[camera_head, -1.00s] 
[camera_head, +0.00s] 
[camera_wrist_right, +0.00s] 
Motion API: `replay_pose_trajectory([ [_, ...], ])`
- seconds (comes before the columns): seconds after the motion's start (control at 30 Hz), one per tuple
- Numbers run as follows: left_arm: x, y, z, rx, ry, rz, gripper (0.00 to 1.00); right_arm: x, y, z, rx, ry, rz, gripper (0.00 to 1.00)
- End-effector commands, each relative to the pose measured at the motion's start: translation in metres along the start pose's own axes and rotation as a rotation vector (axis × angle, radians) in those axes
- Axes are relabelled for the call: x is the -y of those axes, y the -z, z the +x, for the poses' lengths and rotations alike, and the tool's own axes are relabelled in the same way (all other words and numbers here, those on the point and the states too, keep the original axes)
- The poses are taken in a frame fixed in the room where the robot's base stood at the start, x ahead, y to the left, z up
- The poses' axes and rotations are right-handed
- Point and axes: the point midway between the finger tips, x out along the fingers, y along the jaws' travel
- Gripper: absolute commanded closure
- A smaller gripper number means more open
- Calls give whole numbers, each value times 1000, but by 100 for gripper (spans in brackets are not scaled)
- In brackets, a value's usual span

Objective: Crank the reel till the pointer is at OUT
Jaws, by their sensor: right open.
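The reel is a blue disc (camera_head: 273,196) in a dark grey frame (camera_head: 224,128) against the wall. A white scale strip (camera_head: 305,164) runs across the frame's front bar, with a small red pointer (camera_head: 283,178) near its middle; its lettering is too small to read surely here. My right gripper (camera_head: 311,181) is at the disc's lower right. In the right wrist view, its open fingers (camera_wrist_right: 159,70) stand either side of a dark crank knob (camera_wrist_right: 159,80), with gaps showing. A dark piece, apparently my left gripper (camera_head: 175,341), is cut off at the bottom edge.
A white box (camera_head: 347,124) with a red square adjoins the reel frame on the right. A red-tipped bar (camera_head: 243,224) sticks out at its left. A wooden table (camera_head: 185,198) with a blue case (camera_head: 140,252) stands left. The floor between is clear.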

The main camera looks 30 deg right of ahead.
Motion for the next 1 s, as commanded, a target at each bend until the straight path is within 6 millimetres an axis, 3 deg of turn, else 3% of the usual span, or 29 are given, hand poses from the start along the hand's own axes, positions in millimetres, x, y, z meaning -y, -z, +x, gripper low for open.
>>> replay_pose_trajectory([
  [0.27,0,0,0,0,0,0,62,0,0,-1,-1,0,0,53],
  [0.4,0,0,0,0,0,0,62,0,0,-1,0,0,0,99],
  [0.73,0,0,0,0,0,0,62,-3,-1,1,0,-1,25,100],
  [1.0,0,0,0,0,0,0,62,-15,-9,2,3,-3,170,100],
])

- _Your task_: Tally the lines that hold the string "ahead" and state the total, nothing more.

- _Output for this exercise_: 2